>> begin Given information

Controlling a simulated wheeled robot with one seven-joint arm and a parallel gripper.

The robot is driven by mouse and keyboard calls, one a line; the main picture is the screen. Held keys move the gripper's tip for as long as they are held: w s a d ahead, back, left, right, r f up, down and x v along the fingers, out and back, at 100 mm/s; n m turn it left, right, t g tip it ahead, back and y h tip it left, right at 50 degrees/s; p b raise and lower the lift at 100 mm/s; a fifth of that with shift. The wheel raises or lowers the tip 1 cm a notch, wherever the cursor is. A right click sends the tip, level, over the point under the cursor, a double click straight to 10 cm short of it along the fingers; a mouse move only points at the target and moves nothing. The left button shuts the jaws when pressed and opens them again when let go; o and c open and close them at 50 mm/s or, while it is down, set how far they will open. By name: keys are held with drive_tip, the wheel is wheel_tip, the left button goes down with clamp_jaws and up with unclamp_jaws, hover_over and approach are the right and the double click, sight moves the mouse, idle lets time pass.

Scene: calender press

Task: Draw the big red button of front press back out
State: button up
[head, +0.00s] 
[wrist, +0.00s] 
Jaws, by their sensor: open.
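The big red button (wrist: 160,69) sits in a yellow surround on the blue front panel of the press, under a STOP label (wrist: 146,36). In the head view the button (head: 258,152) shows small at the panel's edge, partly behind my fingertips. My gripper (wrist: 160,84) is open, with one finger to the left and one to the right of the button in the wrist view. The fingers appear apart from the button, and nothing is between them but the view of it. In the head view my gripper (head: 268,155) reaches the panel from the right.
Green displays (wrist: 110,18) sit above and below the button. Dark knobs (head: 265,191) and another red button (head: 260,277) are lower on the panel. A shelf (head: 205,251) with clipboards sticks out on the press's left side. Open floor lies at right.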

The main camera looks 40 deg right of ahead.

>> end Given information

- _What is needed_: Once more, set down the full listing, verbatim.

- _Task response_:
Controlling a simulated wheeled robot with one seven-joint arm and a parallel gripper.

The robot is driven by mouse and keyboard calls, one a line; the main picture is the screen. Held keys move the gripper's tip for as long as they are held: w s a d ahead, back, left, right, r f up, down and x v along the fingers, out and back, at 100 mm/s; n m turn it left, right, t g tip it ahead, back and y h tip it left, right at 50 degrees/s; p b raise and lower the lift at 100 mm/s; a fifth of that with shift. The wheel raises or lowers the tip 1 cm a notch, wherever the cursor is. A right click sends the tip, level, over the point under the cursor, a double click straight to 10 cm short of it along the fingers; a mouse move only points at the target and moves nothing. The left button shuts the jaws when pressed and opens them again when let go; o and c open and close them at 50 mm/s or, while it is down, set how far they will open. By name: keys are held with drive_tip, the wheel is wheel_tip, the left button goes down with clamp_jaws and up with unclamp_jaws, hover_over and approach are the right and the double click, sight moves the mouse, idle lets time pass.

Scene: calender press

Task: Draw the big red button of front press back out
State: button up
[head, +0.00s] 
[wrist, +0.00s] 
Jaws, by their sensor: open.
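The big red button (wrist: 160,69) sits in a yellow surround on the blue front panel of the press, under a STOP label (wrist: 146,36). In the head view the button (head: 258,152) shows small at the panel's edge, partly behind my fingertips. My gripper (wrist: 160,84) is open, with one finger to the left and one to the right of the button in the wrist view. The fingers appear apart from the button, and nothing is between them but the view of it. In the head view my gripper (head: 268,155) reaches the panel from the right.
Green displays (wrist: 110,18) sit above and below the button. Dark knobs (head: 265,191) and another red button (head: 260,277) are lower on the panel. A shelf (head: 205,251) with clipboards sticks out on the press's left side. Open floor lies at right.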

The main camera looks 40 deg right of ahead.

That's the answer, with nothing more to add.